Work to complete:
Keep the images out and copy every entry below exactly.

START Extracted material

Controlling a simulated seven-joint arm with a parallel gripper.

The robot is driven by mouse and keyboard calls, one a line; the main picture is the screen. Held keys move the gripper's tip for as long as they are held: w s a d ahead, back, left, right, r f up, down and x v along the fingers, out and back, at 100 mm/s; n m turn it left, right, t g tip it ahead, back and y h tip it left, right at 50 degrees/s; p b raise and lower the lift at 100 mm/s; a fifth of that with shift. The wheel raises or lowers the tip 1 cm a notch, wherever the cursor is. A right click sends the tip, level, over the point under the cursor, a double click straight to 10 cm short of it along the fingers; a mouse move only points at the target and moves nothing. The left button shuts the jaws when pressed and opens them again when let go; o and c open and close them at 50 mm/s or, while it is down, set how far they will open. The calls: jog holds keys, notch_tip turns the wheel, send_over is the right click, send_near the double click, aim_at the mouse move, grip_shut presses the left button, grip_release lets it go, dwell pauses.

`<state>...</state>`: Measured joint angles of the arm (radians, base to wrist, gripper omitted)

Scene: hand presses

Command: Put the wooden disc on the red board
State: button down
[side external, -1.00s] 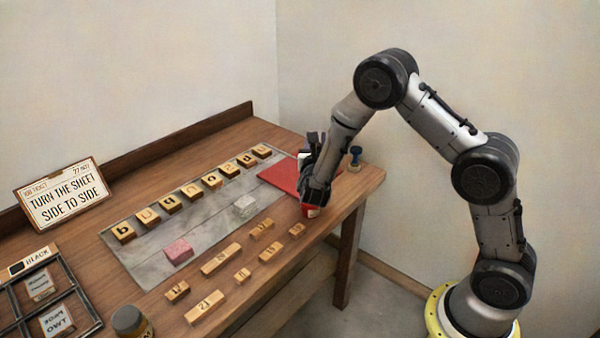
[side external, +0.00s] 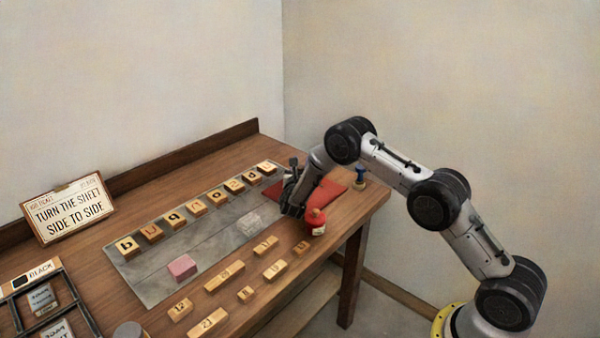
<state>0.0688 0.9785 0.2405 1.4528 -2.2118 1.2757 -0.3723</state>
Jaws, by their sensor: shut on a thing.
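The red board (side external: 329,191) lies flat at the right end of the table, partly covered by my arm and gripper. My gripper (side external: 289,208) points down at the board's left front edge, beside the grey slab. It is shut on something, but the gripper body hides what it holds. I cannot make out the wooden disc anywhere in view.
A blue-handled stamp (side external: 360,178) stands near the right table edge. A clear block (side external: 251,221) and pink block (side external: 182,267) sit on the grey slab (side external: 205,245). Several wooden blocks lie in front.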

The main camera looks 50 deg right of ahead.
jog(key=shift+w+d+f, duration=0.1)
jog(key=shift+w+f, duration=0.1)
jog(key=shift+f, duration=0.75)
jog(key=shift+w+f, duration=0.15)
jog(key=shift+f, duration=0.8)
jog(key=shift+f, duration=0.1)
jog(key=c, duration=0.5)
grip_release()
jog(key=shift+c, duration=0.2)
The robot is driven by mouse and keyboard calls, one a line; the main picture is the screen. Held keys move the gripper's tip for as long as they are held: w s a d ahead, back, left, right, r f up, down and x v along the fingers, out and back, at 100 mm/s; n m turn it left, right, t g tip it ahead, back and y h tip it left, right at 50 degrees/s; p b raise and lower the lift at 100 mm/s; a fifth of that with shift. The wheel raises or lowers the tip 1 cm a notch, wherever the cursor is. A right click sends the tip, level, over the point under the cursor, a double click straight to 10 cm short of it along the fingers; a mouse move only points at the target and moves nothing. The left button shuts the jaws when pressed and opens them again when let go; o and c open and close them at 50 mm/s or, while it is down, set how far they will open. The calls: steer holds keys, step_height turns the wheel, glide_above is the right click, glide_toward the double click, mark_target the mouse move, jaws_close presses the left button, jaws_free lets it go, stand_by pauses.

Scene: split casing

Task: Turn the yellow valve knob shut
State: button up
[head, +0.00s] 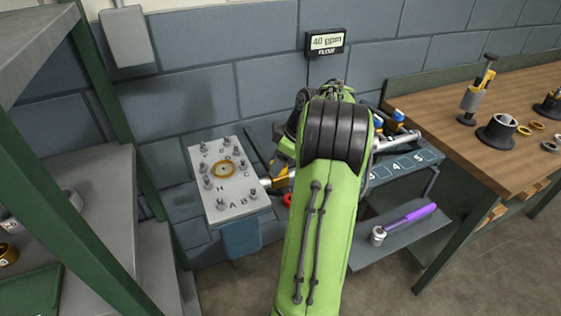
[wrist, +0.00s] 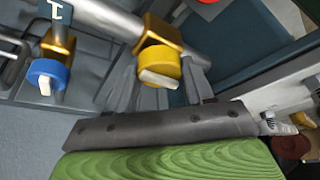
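The yellow valve knob (wrist: 157,66) shows in the wrist view, on a brass valve body (wrist: 158,35) on a silver pipe. It has a pale raised bar across its face. My gripper (wrist: 161,84) reaches up from the bottom of that view. Its grey fingers are spread, one to each side of the knob, and appear open; I cannot tell whether either touches it. In the head view my green arm hides the gripper and the knob. A wall display (head: 326,42) reads 40 gpm.
A blue knob (wrist: 45,75) is left of the yellow one, and a red knob (wrist: 207,1) is at the top edge. A casing plate with studs (head: 227,178) stands left of my arm. A purple-handled tool (head: 405,222) lies on a low shelf. A wooden bench (head: 480,140) is at right.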

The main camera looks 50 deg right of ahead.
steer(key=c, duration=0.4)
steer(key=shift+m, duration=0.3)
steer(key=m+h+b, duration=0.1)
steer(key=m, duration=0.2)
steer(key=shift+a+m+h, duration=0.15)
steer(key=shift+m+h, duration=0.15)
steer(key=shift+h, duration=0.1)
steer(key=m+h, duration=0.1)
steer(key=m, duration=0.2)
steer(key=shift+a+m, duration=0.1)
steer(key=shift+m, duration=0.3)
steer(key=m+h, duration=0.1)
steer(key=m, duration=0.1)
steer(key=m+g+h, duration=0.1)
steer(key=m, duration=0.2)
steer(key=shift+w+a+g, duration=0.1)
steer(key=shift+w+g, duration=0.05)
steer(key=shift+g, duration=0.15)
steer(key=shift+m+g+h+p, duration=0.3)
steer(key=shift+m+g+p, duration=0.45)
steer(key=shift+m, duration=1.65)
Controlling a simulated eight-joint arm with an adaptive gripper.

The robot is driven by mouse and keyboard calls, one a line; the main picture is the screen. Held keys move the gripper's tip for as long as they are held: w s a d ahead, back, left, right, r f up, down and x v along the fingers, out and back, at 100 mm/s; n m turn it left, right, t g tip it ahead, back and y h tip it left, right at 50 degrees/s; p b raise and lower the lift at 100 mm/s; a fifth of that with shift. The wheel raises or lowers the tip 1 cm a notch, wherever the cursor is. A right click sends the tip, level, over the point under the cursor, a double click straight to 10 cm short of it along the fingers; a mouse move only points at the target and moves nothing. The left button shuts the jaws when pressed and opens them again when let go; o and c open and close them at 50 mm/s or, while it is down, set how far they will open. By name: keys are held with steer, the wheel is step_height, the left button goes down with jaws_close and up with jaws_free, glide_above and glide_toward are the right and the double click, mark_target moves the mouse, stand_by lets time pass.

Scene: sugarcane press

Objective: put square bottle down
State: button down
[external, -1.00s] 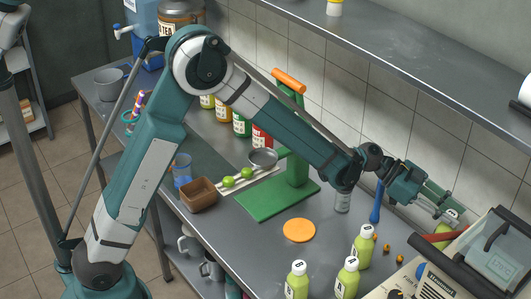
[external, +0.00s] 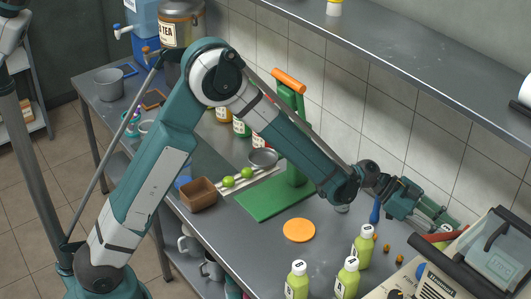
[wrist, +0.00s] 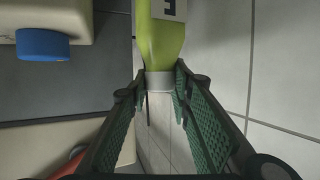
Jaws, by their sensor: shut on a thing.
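The square bottle (wrist: 160,40) is yellow-green with a white cap and a pale label bearing a dark letter, partly cut off. In the wrist view it lies at the top centre, its cap between the fingertips of my gripper (wrist: 160,84). My gripper (external: 446,219) is shut on it at the cap end. In the external view the gripper is at the right, near the tiled wall and behind the press machine. Only a little of the bottle shows there; its base is hidden, so I cannot tell whether it touches the counter.
The cream press machine (external: 430,282) stands close at the right front. Similar green bottles (external: 363,247) stand left of it. An orange disc (external: 299,230) and green press (external: 262,203) sit further left.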

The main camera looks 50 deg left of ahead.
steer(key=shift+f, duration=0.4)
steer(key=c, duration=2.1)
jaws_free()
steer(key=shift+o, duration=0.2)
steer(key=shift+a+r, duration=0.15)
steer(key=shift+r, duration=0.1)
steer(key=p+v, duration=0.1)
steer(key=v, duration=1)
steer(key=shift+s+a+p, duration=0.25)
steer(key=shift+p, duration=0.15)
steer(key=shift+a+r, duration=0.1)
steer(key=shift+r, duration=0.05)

END Extracted material

Written response:
Controlling a simulated seven-joint arm with a parallel gripper.

The robot is driven by mouse and keyboard calls, one a line; the main picture is the screen. Held keys move the gripper's tip for as long as they are held: w s a d ahead, back, left, right, r f up, down and x v along the fingers, out and back, at 100 mm/s; n m turn it left, right, t g tip it ahead, back and y h tip it left, right at 50 degrees/s; p b raise and lower the lift at 100 mm/s; a fifth of that with shift. The wheel raises or lowers the tip 1 cm a notch, wherever the cursor is. A right click sends the tip, level, over the point under the cursor, a double click straight to 10 cm short of it along the fingers; a mouse move only points at the target and moves nothing. The left button shuts the jaws when pressed and opens them again when let go; o and c open and close them at 50 mm/s or, while it is down, set how far they will open. The calls: jog holds keys, notch_tip turns the wheel, send_over is the right click, send_near the double click, aim_at the mouse move, grip_shut presses the left button, grip_release lets it go, dwell pauses.

`<state>...</state>`: Measured joint angles of the arm (radians, base to wrist, gripper omitted)

Scene: hand presses

Command: Put the wooden disc on the red board
State: button down
[side external, -1.00s] 
[side external, +0.00s] 
<state>0.0688 0.9785 0.2405 1.4528 -2.2118 1.2757 -0.3723</state>
Jaws, by their sensor: shut on a thing.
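The red board (side external: 329,191) lies flat at the right end of the table, partly covered by my arm and gripper. My gripper (side external: 289,208) points down at the board's left front edge, beside the grey slab. It is shut on something, but the gripper body hides what it holds. I cannot make out the wooden disc anywhere in view.
A blue-handled stamp (side external: 360,178) stands near the right table edge. A clear block (side external: 251,221) and pink block (side external: 182,267) sit on the grey slab (side external: 205,245). Several wooden blocks lie in front.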

The main camera looks 50 deg right of ahead.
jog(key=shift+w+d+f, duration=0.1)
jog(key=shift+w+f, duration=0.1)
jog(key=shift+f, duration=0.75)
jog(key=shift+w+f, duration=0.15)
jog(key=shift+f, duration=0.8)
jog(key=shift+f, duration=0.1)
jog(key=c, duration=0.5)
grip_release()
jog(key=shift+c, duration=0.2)
The robot is driven by mouse and keyboard calls, one a line; the main picture is the screen. Held keys move the gripper's tip for as long as they are held: w s a d ahead, back, left, right, r f up, down and x v along the fingers, out and back, at 100 mm/s; n m turn it left, right, t g tip it ahead, back and y h tip it left, right at 50 degrees/s; p b raise and lower the lift at 100 mm/s; a fifth of that with shift. The wheel raises or lowers the tip 1 cm a notch, wherever the cursor is. A right click sends the tip, level, over the point under the cursor, a double click straight to 10 cm short of it along the fingers; a mouse move only points at the target and moves nothing. The left button shuts the jaws when pressed and opens them again when let go; o and c open and close them at 50 mm/s or, while it is down, set how far they will open. The calls: steer holds keys, step_height turns the wheel, glide_above is the right click, glide_toward the double click, mark_target the mouse move, jaws_close presses the left button, jaws_free lets it go, stand_by pauses.

Scene: split casing

Task: Turn the yellow valve knob shut
State: button up
[head, +0.00s] 
[wrist, +0.00s] 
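The yellow valve knob (wrist: 157,66) shows in the wrist view, on a brass valve body (wrist: 158,35) on a silver pipe. It has a pale raised bar across its face. My gripper (wrist: 161,84) reaches up from the bottom of that view. Its grey fingers are spread, one to each side of the knob, and appear open; I cannot tell whether either touches it. In the head view my green arm hides the gripper and the knob. A wall display (head: 326,42) reads 40 gpm.
A blue knob (wrist: 45,75) is left of the yellow one, and a red knob (wrist: 207,1) is at the top edge. A casing plate with studs (head: 227,178) stands left of my arm. A purple-handled tool (head: 405,222) lies on a low shelf. A wooden bench (head: 480,140) is at right.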

The main camera looks 50 deg right of ahead.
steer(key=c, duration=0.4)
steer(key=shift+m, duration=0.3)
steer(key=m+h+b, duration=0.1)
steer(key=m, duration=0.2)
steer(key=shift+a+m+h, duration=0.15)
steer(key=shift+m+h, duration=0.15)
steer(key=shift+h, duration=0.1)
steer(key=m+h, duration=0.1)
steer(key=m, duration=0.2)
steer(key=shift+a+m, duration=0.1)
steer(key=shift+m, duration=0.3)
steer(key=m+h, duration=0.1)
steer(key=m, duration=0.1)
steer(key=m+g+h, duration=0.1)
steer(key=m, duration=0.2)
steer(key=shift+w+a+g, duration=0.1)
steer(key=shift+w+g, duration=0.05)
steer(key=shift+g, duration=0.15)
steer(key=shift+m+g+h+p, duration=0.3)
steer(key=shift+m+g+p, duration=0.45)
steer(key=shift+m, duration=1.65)
Controlling a simulated eight-joint arm with an adaptive gripper.

The robot is driven by mouse and keyboard calls, one a line; the main picture is the screen. Held keys move the gripper's tip for as long as they are held: w s a d ahead, back, left, right, r f up, down and x v along the fingers, out and back, at 100 mm/s; n m turn it left, right, t g tip it ahead, back and y h tip it left, right at 50 degrees/s; p b raise and lower the lift at 100 mm/s; a fifth of that with shift. The wheel raises or lowers the tip 1 cm a notch, wherever the cursor is. A right click sends the tip, level, over the point under the cursor, a double click straight to 10 cm short of it along the fingers; a mouse move only points at the target and moves nothing. The left button shuts the jaws when pressed and opens them again when let go; o and c open and close them at 50 mm/s or, while it is down, set how far they will open. By name: keys are held with steer, the wheel is step_height, the left button goes down with jaws_close and up with jaws_free, glide_above and glide_toward are the right and the double click, mark_target moves the mouse, stand_by lets time pass.

Scene: sugarcane press

Objective: put square bottle down
State: button down
[external, -1.00s] 
[external, +0.00s] 
[wrist, +0.00s] 
Jaws, by their sensor: shut on a thing.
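The square bottle (wrist: 160,40) is yellow-green with a white cap and a pale label bearing a dark letter, partly cut off. In the wrist view it lies at the top centre, its cap between the fingertips of my gripper (wrist: 160,84). My gripper (external: 446,219) is shut on it at the cap end. In the external view the gripper is at the right, near the tiled wall and behind the press machine. Only a little of the bottle shows there; its base is hidden, so I cannot tell whether it touches the counter.
The cream press machine (external: 430,282) stands close at the right front. Similar green bottles (external: 363,247) stand left of it. An orange disc (external: 299,230) and green press (external: 262,203) sit further left.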

The main camera looks 50 deg left of ahead.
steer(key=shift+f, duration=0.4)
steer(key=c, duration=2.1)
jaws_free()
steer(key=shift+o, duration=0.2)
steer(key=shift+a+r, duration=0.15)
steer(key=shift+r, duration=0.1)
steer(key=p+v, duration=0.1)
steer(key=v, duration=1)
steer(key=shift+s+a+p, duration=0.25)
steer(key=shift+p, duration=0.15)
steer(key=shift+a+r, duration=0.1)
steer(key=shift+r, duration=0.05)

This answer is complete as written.